Osservando le più significative elaborazioni progettuali del primo decennio del 21° sec. e ricordando gli spettacolari eventi architettonici che le hanno precedute – tra tutti si cita l’icona mediatica del Guggenheim Museum (1997) di Bilbao di Frank O. Gehry, peraltro, fin dagli anni Sessanta del 20° sec. protagonista dell’‘iperrealismo effimero’, con le sue note poetiche del non finito, del provvisorio e del riscatto dello scarto –, l’effimero sembra essere una delle ‘sostanze’ ricorrenti anche in opere dal carattere permanente. Sostanza non da ‘mescolare’ con le altre, ma sentimento del tempo, espressione dell’epoca.

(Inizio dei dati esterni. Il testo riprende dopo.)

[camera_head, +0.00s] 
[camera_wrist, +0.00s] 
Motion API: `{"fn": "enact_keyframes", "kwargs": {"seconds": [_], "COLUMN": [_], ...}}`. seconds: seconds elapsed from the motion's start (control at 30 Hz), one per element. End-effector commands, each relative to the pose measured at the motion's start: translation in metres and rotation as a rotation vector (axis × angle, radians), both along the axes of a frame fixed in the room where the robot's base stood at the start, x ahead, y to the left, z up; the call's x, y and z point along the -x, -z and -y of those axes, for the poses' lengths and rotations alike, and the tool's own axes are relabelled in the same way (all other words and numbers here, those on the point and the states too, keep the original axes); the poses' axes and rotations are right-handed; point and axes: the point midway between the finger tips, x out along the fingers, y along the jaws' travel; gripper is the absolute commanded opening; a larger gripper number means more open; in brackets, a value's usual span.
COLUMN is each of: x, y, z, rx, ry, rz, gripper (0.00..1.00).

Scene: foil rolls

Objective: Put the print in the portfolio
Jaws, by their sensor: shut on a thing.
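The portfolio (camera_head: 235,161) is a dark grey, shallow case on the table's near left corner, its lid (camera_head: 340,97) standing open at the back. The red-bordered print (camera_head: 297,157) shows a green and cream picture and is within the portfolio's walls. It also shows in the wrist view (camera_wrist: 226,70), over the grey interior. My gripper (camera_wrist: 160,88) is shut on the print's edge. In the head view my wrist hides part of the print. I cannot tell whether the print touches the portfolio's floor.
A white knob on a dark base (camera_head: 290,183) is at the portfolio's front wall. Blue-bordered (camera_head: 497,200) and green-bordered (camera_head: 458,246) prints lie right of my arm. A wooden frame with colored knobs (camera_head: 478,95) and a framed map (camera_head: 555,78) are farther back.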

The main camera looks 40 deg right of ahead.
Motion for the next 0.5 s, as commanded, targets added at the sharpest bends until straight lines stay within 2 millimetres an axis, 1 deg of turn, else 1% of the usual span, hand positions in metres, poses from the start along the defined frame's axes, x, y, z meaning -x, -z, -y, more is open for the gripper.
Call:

Nel contesto del modus vivendi precedentemente rilevato, sulla spinta del nuovo valore economico dell’informazione e della comunicazione, sconfitti molti degli stereotipi del moderno, relegata al solo ambito accademico la discussione tra ‘temporaneo’ e ‘duraturo’ – oggetto nel secolo passato di molte speculazioni teoriche –, il progetto effimero è parte attiva dell’estetica contemporanea, è forma visibile dello spirito del nostro tempo, i cui mobili confini sono disegnati e diluiti nella globalità: veloci rappresentazioni di informazioni, oggetti ed eventi; modelli spaziotemporali fluidi, alla ricerca di un’ideale leggerezza immateriale improntata a una forte multisensorialità; ambienti sensibili da consumare nel presente, da fruire in tempo reale e ridisegnare all’infinito nel ricordo”.